Dataset extract
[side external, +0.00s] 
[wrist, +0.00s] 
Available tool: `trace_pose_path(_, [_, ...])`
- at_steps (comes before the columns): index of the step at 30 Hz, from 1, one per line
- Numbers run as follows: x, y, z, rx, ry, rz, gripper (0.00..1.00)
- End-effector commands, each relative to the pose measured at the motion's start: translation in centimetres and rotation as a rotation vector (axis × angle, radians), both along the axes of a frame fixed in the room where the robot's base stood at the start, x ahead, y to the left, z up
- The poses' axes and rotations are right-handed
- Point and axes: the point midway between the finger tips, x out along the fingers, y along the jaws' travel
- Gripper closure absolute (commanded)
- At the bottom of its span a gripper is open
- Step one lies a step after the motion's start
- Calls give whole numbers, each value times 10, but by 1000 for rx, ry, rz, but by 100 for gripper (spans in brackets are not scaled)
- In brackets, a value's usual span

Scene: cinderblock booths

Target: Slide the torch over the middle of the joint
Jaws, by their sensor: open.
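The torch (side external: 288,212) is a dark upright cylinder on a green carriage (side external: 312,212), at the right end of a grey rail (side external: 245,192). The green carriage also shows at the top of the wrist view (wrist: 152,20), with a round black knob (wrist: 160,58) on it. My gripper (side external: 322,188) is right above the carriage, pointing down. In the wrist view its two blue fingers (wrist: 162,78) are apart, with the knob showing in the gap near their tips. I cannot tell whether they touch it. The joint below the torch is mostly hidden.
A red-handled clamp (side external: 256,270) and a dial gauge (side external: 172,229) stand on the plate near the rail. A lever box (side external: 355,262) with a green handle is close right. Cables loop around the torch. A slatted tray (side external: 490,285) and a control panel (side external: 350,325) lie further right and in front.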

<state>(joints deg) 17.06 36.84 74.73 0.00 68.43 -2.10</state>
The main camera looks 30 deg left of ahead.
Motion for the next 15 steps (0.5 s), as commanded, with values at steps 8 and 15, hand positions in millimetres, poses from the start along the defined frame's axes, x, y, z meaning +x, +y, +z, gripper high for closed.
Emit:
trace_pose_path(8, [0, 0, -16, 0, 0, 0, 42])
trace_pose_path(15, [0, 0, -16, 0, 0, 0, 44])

Required work
Give again, word for word, every line of the listing above from the one with "- End-effector commands, each" to the one with "Scene: cinderblock booths", both inclusive, and nothing beyond them.

Response
- End-effector commands, each relative to the pose measured at the motion's start: translation in centimetres and rotation as a rotation vector (axis × angle, radians), both along the axes of a frame fixed in the room where the robot's base stood at the start, x ahead, y to the left, z up
- The poses' axes and rotations are right-handed
- Point and axes: the point midway between the finger tips, x out along the fingers, y along the jaws' travel
- Gripper closure absolute (commanded)
- At the bottom of its span a gripper is open
- Step one lies a step after the motion's start
- Calls give whole numbers, each value times 10, but by 1000 for rx, ry, rz, but by 100 for gripper (spans in brackets are not scaled)
- In brackets, a value's usual span

Scene: cinderblock booths

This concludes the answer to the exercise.